The Corner

The Oak-Walled Cathedral

When I interviewed Judge William P. Clark [as I was working on my book, How Ronald Reagan Changed My Life, from which this passage is drawn], I found myself wanting to ask not about Reagan’s policies but about his interior life. What had Clark, the man who was probably closer to the President than anyone outside the Reagan family, seen in the chief executive that would have been hidden from an ordinary member of the staff such as a speechwriter like me? The private, inner Reagan—what had he been like?

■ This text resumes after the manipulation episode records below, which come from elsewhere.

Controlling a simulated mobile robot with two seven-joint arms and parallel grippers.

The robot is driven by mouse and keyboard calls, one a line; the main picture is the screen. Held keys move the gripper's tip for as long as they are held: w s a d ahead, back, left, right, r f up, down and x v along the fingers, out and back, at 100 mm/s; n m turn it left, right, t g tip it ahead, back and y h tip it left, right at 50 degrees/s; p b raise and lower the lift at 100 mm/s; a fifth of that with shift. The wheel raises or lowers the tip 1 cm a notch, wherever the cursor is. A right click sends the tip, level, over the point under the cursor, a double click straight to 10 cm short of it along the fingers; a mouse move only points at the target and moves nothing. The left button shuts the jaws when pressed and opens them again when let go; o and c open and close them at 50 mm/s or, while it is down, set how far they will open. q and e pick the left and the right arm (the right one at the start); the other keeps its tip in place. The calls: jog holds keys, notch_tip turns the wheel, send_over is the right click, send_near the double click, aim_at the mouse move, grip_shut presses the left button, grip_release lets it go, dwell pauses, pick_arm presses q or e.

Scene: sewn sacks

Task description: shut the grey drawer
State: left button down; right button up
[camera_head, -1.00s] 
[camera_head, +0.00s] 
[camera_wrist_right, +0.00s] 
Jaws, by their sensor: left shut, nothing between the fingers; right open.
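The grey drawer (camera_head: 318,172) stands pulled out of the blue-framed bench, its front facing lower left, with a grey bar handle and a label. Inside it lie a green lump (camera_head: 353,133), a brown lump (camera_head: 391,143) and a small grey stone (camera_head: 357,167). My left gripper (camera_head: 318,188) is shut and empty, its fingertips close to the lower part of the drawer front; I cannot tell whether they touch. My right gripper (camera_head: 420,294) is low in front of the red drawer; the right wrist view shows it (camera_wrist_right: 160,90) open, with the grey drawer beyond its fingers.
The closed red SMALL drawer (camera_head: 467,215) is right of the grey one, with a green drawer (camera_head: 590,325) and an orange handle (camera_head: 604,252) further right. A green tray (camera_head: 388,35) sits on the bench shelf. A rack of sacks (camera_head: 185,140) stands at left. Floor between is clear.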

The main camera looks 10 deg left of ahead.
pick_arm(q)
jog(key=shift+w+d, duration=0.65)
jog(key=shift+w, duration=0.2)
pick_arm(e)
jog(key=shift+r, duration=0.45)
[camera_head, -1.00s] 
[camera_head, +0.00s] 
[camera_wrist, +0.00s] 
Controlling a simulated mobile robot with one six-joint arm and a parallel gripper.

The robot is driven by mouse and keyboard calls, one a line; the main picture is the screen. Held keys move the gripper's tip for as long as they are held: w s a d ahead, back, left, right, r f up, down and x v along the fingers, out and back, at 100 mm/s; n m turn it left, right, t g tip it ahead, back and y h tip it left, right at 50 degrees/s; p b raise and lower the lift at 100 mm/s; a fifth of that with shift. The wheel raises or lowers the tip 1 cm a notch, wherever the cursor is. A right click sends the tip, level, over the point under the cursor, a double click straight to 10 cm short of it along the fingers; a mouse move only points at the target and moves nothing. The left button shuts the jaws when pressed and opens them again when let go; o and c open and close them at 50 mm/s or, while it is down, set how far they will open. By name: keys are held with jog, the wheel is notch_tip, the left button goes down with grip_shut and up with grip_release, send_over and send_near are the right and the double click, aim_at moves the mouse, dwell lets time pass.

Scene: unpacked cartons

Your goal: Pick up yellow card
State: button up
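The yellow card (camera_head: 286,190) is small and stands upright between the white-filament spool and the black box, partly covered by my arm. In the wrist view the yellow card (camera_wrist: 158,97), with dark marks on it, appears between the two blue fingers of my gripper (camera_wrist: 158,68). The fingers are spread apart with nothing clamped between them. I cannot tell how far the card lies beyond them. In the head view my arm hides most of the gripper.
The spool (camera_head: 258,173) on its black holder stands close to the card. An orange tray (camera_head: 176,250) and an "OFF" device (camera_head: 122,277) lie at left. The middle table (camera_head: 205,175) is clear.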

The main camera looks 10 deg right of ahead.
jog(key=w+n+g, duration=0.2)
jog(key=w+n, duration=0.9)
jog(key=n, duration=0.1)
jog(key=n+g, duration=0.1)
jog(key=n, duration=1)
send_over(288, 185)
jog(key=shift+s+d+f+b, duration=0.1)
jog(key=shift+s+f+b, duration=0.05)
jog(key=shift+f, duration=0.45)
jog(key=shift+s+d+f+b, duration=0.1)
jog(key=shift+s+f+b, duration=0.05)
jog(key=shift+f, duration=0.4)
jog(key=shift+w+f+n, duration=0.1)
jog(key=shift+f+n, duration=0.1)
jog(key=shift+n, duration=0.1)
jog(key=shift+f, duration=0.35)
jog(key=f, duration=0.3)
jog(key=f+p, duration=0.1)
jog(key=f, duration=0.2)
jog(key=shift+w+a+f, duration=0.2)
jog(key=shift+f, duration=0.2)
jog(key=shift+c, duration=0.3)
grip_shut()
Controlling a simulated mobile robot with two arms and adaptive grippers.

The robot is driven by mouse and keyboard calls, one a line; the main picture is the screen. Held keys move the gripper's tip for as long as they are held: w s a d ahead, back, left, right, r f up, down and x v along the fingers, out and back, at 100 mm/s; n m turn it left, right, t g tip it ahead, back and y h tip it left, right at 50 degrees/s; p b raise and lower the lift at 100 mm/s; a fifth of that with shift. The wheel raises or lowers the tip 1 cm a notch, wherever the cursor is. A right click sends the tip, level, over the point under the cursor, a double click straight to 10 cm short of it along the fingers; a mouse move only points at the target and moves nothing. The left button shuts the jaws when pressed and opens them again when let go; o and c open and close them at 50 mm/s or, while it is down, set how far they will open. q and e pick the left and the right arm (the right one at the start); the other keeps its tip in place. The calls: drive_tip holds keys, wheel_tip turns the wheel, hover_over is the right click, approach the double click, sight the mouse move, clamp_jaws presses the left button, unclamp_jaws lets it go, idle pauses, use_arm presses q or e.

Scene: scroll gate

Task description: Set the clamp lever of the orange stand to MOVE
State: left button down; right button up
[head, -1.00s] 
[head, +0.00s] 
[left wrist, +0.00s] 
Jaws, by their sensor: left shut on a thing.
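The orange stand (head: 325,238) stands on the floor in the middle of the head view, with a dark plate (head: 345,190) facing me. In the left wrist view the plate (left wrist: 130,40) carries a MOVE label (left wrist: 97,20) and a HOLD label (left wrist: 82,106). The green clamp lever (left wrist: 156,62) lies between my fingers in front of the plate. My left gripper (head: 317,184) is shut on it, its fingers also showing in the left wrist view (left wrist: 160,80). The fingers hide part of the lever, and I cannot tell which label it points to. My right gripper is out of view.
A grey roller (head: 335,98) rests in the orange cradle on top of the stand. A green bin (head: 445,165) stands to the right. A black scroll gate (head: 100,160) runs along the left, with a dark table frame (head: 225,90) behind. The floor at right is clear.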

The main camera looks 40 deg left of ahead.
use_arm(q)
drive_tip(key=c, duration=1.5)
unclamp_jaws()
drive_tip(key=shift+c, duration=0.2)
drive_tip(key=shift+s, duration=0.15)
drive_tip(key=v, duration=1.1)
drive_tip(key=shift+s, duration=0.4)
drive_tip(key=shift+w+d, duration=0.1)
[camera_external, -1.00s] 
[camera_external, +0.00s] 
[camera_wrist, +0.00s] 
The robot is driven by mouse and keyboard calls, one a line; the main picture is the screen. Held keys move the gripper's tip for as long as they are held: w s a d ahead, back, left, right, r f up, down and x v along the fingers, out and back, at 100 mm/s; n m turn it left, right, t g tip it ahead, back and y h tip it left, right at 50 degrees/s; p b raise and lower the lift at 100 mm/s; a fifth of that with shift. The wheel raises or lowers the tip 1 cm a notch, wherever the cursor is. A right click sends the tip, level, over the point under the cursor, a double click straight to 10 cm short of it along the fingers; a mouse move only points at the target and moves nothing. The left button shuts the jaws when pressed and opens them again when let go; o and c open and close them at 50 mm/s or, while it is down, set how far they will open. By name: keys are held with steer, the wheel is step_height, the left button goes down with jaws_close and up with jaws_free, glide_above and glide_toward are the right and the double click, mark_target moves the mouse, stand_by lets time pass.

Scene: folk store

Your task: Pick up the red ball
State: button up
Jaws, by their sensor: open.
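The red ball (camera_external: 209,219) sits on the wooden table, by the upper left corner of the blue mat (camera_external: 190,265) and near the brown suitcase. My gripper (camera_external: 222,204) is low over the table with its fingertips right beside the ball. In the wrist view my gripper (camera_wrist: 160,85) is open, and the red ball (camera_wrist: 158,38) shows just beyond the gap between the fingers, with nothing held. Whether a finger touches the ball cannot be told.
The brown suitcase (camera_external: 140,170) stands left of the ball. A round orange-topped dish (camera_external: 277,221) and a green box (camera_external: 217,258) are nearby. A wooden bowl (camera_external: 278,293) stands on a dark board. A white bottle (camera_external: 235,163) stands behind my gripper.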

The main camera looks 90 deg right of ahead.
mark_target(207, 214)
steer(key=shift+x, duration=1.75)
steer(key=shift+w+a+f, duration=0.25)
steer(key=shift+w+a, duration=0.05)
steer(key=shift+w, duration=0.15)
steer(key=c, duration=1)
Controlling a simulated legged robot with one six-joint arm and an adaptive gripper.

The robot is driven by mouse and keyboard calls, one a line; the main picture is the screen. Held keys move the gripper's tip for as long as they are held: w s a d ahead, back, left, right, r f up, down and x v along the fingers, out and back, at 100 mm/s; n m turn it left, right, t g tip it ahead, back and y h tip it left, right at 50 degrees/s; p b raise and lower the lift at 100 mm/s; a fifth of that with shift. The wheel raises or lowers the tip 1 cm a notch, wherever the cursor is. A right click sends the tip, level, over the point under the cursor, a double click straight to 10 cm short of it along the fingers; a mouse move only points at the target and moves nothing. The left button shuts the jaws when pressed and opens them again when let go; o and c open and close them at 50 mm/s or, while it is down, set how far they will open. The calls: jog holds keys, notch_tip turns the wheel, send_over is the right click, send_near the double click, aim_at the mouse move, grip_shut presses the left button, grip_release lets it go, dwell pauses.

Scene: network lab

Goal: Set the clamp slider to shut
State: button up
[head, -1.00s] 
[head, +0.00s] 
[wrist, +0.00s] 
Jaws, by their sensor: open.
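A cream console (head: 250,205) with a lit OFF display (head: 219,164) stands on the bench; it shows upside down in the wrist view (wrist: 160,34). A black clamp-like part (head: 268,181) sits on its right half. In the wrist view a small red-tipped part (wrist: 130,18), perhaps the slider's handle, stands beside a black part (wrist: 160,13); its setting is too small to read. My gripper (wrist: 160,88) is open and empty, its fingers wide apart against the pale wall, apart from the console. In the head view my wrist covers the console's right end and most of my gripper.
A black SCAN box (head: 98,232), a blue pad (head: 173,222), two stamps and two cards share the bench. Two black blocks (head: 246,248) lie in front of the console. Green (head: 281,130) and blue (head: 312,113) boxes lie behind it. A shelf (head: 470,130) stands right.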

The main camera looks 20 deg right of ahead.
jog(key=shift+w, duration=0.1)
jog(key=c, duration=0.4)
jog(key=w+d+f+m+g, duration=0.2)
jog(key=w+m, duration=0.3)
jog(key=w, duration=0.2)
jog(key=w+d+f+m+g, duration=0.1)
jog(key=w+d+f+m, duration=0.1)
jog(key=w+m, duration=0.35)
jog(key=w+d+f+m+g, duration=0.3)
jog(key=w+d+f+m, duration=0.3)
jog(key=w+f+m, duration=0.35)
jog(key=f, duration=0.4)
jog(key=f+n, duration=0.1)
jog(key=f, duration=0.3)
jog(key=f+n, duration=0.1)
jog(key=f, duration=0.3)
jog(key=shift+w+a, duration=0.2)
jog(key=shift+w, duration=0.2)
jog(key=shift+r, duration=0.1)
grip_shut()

“He was a man of prayer,” Clark said.

Reagan’s favorite setting for prayer? The outdoors. “He didn’t need a church to pray in,” Clark explained. “He referred to his ranch as an open cathedral with oak trees for walls.” On trail rides, Clark and Reagan would often recitethe famous praer of St. Francis of Assisi that opens, “Lord, make me an instrument of Thy peace.” “Sometimes,” Clark said, “the President would look around and say, ‘What a wonderful place for prayer.’ And sometimes he’d just look up at the sky and say, ‘Glory to God.’”

Journal entry, May 2001:

Ever since my talk with Judge Clark, I’ve found, a picture keeps coming to mind. Ronald Reagan is on horseback, riding along the exposed ridge at the southwestern corner of his ranch. When he reaches the high point where the helicopter pad once stood, he reins in his mount. He gazes up at the enormous vault of the sky. He feels the rushing wind against his face. He looks east, following the shape of the land as it tumbles down and away, spreading to form the green bowl of the Santa Ynez Valley. Then he shifts in his saddle to look west, taking in the endless, dazzling ocean, the Channel Islands misty in the distance. And then he whispers, “Glory to God.”

Peter Robinson — Peter M. Robinson is a research fellow at the Hoover Institution.